Le lecteur qui souhaite une histoire simple, aux enjeux immédiatement compréhensibles, peut passer son chemin. Labyrinthe, puzzle, énigme, casse-tête… la dimension ludique de Soil ne fait aucun doute. Il faut donc accepter de jouer le jeu, d’essayer de dénouer les différentes intrigues et d’y trouver une cohérence. Est-ce une histoire de fantasy basée sur la magie venue de l’antique ère Jōmon ? Est-ce le conte fantastique d’un tueur dément qui traque ses victimes au fil des générations ? Est-ce une intervention extra-terrestre comme certains indices le laissent supposer ? Ou s’agit-il d’univers parallèles, de voyages temporels ? Ou plus simplement d’hallucinations collectives ? Voire un peu de tout ça en même temps ?
Pour qui apprécie de se perdre dans un labyrinthe et d’y exercer ses talents de déduction, la narration d’Atsushi Kaneko se révèle un véritable régal, notamment grâce à une parfaite et paradoxale limpidité : on suit sans difficulté chaque péripétie, chaque nouvelle situation, même quand on peine à l’intégrer ensuite dans l’ensemble de la trame. Un véritable plaisir de lecture naît de ce contraste entre la simplicité évidente d’une narration très précise et la complexité secondaire apportée par les multiples strates successives.

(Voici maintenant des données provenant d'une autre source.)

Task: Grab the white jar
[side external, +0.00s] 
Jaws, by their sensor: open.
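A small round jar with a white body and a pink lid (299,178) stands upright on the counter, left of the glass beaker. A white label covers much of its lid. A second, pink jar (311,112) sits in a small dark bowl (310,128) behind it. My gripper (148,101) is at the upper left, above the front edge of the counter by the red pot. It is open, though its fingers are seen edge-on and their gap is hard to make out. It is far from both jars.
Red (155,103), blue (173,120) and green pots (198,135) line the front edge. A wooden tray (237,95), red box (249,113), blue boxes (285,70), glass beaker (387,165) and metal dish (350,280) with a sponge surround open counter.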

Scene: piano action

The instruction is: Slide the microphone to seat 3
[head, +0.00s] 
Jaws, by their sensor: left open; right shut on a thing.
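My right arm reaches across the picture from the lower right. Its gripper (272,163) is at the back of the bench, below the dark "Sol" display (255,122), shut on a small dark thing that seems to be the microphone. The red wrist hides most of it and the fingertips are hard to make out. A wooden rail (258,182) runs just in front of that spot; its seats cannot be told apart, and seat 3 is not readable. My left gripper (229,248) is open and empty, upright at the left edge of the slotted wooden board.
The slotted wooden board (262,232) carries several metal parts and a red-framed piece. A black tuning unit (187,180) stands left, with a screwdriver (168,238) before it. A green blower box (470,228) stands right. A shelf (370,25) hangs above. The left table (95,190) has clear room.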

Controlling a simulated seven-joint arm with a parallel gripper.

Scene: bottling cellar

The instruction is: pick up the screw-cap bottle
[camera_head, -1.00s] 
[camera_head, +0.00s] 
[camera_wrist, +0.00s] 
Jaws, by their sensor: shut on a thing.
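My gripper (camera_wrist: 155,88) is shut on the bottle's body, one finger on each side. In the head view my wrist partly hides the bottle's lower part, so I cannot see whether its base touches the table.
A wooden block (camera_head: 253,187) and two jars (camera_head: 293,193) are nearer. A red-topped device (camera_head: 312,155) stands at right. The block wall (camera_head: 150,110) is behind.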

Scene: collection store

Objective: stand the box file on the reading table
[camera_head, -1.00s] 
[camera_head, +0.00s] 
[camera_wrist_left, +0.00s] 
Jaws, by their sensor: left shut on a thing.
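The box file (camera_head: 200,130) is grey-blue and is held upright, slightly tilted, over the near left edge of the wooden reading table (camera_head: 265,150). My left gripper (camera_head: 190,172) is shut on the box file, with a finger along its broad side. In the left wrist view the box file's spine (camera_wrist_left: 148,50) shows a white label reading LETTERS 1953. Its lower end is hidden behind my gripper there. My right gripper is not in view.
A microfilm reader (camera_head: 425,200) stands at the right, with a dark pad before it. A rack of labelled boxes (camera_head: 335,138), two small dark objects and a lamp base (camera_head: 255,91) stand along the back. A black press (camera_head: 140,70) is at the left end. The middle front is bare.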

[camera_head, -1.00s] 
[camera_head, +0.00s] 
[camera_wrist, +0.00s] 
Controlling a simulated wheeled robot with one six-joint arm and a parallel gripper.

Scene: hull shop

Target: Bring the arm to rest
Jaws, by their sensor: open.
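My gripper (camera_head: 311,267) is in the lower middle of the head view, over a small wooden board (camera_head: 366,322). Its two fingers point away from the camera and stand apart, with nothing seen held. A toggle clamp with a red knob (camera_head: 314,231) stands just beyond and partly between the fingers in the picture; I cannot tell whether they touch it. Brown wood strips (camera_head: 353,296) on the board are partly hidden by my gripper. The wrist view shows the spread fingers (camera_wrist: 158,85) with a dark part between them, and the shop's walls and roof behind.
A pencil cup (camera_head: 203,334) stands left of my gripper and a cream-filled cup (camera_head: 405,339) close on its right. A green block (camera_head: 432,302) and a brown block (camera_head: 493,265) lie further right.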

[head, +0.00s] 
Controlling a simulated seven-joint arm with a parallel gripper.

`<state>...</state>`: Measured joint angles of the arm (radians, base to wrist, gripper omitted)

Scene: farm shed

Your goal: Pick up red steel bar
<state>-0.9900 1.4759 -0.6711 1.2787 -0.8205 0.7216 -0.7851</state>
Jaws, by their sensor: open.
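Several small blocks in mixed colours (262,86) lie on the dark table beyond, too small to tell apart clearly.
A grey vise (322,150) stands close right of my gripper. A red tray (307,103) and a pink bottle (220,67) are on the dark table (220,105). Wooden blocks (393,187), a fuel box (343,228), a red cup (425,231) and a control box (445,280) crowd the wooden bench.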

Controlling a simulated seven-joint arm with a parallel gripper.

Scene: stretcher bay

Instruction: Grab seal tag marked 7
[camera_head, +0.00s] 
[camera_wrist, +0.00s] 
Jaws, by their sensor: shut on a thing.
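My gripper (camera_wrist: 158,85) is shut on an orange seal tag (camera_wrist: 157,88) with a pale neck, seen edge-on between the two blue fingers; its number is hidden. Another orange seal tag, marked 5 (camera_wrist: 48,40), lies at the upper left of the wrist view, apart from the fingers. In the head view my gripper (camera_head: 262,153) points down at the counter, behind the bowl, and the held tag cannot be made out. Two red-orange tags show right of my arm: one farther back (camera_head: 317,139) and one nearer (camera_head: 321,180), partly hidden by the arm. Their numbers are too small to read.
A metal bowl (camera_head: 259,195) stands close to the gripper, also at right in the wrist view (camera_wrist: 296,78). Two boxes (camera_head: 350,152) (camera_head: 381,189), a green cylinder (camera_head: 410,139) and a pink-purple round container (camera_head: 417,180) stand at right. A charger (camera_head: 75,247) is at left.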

Ce jeu des contrastes est d’ailleurs omniprésent dans le récit. Bien sûr entre le décor paisible et la violence des drames qui s’y nouent – de manière similaire aux Desperate Housewives, mais avec une atmosphère bien plus délétère. Entre les nombreux éléments fantastiques et le réalisme appliqué et opiniâtre de l’enquête policière. Entre les caractères grotesques, ridicules ou sordides et la perception progressive d’une véritable humanité chez les personnages. Entre la dimension ludique ou réflexive et le développement d’une véritable émotion. Entre le récurrent grattage de couilles et une approche psychologique plus subtile. Tous ces aspects s’équilibrent de manière remarquable, contribuant à former un récit d’une foisonnante richesse thématique, tout-à-fait unique en son genre.
Sur le plan graphique, Soil s’éloigne radicalement des codes graphiques habituels du manga. L’auteur prétend d’ailleurs ne jamais lire de mangas et tirer plutôt ses influences du cinéma et surtout de certains univers musicaux. Il se réfère lui-même à David Lynch, qu’on ne peut manquer d’évoquer devant un tel polar obscurément dédaléen.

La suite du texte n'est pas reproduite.